By Pegue Manga
Gwapaleke is a small Baka pygmy settlement near Boumba Bek National Park in the Southeast of Cameroon. As we made it to the settlement, we were greeted with ululations and the mellifluous voices of Baka women whose rendition rippled through the forest that surrounds them.
Baka traditional dance
At the near end a boy, stripped to the waist, struck the cords of a wooden banjo while three lasses did the jig. With strings of raffia straws about their waists, the three danced in harmony as the sound emitted by the banjo, combined with tambourine, built up to a crescendo.
Like their Bantu counterparts in the Southeast of Cameroon, singing and dancing are central to Baka pygmy’s culture and world view. What makes it outstanding, however, is the rhapsody with which they sing and dance. “We eat, drink and sleep dance,” enthused Mobouem Jacques, a Baka pygmy game ranger from Yenga village, some 820km away from
Yaounde. “We have different dances that express different aspects of our culture and tradition.” Foremost amongst them is the Jengi dance.
Jengi is Baka pygmies’ god or spirit of the forest. Jengi, the Bakas believe, provides guidance and protection. Jengi appears in times of sorrow as well as in times of joy.
“You just need to call his name and he will answer your pleas,” says Daniel Njanga of Gwapaleke. Jengi is often masked with straws and keeps a distance of between 10 to 15 metres from the crowd. It intervenes through an intermediary, even when providing herbs and roots to cure the sick,” explained Njanga.
According to Olivier Tegomo, a Sociologists working for WWF in Southeast Cameroon, “A day or two before Jengi appears, it covers the forest around the village with a curtain. A unique path is opened up for this purpose,” revealed Tegomo. Women, who possess strong mystical powers, do not participate directly or physically in the Jengi dance.
Then there is the Yeli dance, performed mostly by women to prepare the men for hunting. “Through this dance we attract animals in the forest that will be target for our husbands,” says Pauline Siembe, a Baka pygmy in Gwapaleke. “It is only after Yeli that we give the signal to our husbands to march into the forest. Yeli contributes to the
protection of the hunter,” she explained.
If Yeli provides protection for hunters, Bouma, another dance, is purely for pleasure. It showcases Baka pygmies dancing skills with a concentration on swinging of the waists and dexterous movement of the arms.
Radio Cassettes
If the ambiance at Gwapaleke translates Baka pygmies love for music and dancing, this élan does not becloud the recent phenomenon now taking hold in Baka communities: listening and dancing with the radio.
Your correspondent had a whiff of this while driving on the road leading to the camp. We saw plenty of Bakas carrying radios, some on their shoulders others held them down to the waists.
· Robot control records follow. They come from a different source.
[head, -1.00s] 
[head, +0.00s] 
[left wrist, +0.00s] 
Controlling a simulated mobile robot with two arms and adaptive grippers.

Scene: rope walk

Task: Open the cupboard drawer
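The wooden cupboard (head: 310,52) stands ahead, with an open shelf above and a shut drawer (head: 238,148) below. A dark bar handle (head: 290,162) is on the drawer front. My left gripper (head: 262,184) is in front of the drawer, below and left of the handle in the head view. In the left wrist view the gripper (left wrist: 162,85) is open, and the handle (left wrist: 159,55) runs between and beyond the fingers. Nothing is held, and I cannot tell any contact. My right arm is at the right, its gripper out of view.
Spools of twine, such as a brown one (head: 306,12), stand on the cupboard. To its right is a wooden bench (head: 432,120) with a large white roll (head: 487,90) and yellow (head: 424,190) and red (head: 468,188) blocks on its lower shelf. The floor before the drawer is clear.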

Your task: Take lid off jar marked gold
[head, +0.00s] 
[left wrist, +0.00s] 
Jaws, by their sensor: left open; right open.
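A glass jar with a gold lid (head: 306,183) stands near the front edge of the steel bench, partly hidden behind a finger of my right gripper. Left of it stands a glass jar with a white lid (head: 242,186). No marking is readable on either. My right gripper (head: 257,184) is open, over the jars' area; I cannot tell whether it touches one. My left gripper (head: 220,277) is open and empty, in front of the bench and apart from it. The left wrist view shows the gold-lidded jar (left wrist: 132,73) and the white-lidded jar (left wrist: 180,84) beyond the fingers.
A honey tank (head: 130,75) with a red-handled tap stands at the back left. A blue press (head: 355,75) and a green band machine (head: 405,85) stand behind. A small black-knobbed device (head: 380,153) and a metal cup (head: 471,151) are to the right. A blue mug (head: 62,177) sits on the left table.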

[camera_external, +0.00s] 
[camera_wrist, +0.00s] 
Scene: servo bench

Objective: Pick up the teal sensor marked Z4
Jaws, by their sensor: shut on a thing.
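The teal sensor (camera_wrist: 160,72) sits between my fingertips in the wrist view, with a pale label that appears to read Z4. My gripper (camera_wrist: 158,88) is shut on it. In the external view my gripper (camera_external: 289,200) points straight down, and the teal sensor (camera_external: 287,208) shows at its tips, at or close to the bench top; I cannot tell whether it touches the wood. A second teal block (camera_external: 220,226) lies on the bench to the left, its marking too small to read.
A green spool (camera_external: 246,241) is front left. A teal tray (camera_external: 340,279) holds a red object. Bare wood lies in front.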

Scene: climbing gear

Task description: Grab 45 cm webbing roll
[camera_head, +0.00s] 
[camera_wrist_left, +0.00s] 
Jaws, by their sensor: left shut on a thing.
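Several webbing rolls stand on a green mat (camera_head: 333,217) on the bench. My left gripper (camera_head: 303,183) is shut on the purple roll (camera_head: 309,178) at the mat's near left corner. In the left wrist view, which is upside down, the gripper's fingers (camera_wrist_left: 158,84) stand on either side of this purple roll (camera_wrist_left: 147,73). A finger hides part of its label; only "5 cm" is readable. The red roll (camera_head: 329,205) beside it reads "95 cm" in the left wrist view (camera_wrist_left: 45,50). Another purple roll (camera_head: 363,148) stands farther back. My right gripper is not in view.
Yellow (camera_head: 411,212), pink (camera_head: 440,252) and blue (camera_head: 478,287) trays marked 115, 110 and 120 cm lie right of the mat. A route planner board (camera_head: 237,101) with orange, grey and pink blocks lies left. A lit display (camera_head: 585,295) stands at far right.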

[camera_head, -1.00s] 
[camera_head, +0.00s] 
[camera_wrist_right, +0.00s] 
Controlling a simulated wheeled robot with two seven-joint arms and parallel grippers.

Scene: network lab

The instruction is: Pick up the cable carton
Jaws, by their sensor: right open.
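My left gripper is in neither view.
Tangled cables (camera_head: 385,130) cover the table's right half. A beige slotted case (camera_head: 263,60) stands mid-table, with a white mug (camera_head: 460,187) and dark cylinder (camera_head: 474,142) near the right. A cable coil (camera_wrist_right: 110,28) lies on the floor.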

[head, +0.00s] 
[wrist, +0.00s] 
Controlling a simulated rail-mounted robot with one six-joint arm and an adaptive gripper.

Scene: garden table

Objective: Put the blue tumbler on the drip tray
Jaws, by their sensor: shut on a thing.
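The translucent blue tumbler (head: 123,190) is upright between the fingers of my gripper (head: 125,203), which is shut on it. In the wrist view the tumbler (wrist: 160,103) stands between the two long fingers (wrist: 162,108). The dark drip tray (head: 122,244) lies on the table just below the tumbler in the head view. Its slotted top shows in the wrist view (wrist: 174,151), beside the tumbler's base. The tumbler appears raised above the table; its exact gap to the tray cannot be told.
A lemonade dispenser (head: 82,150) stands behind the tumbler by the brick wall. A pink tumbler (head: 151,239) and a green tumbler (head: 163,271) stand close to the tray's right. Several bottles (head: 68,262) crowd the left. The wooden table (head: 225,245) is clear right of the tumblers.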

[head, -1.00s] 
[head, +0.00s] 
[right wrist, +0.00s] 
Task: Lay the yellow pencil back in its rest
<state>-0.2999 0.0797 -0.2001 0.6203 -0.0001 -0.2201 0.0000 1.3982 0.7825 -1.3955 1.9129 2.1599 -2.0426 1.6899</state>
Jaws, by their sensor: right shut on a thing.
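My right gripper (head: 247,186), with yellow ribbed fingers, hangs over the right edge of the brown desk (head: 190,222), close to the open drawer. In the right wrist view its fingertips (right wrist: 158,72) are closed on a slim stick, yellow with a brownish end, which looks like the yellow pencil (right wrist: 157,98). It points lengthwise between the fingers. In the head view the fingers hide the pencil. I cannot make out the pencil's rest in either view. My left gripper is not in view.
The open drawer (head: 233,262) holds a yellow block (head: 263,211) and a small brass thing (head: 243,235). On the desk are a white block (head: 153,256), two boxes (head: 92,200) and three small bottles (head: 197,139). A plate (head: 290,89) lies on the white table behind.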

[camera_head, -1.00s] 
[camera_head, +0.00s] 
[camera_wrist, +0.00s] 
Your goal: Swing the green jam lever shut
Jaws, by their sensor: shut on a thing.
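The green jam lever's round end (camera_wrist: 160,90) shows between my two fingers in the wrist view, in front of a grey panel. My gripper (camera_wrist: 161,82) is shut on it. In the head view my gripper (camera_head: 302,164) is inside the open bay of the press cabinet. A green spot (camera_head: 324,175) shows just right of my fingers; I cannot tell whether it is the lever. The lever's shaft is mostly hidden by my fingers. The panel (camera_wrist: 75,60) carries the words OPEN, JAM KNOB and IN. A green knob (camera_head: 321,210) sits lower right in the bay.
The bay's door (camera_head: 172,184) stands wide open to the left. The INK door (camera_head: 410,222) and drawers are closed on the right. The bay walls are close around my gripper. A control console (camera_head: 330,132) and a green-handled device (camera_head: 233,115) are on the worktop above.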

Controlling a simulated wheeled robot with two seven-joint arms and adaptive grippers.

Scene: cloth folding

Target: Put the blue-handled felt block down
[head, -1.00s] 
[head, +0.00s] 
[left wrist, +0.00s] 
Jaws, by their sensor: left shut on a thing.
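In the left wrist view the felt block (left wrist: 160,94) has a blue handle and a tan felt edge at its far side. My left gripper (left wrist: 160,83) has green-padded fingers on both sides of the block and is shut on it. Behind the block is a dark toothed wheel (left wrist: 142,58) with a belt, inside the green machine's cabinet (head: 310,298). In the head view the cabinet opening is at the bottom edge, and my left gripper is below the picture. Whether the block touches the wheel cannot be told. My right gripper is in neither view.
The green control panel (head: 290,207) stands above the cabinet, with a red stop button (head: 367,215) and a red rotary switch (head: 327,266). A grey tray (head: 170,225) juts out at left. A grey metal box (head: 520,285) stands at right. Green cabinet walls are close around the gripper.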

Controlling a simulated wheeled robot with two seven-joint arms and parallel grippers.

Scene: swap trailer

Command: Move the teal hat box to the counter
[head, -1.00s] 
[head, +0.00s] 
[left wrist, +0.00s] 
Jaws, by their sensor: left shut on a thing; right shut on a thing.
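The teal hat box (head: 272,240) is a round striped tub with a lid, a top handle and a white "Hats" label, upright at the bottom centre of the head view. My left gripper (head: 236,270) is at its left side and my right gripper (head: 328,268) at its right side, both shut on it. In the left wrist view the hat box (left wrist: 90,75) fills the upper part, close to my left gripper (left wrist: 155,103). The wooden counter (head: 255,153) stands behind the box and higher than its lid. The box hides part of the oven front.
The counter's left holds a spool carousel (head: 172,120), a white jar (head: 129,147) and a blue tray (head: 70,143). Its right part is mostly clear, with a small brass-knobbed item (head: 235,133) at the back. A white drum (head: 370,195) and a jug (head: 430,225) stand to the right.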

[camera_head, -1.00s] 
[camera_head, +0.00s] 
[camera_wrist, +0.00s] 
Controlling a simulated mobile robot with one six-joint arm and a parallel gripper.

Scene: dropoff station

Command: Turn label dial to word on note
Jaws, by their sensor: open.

Some occasionally stopped to cut the carper, while others carried on through the
equatorial evergreen forest, nodding in appreciation of their favorite Makossa or Zaiko (music that originated from the Democratic Republic of Congo) A Baka pygmy will sacrifice his year’s earnings to buy a radio cassette. “We buy radios from Moslem traders in the village.
Some cost FCFA 25,000,” explained Mobouem. He sees the use of radio an invasion of modernism that threatens Bakas traditional way of dancing. “This is not good,” he gushed. “The radio is an instrument of the white man that can impact negatively on our dance.” His views notwithstanding, Mobouem says he now owns an eight battery radio which he uses strictly to listen to the news.
Sharing
Though timid, Baka pygmies have a strong culture of sharing with strangers after a dance. “No! No! You can’t leave without eating something,” one of them, sweat streaking down his face, pleaded. We obliged.The meal, pounded plantain and groundnut soup, was small for the six of us, but delicious.
As we left the settlement, one thing kept resonating in our minds: in spite of the challenges around them, the over 30,000 Bakas that live in the Southeast of Cameroon remain unflinchingly enamored of music and dancing. This has a direct link with the forest in which they live.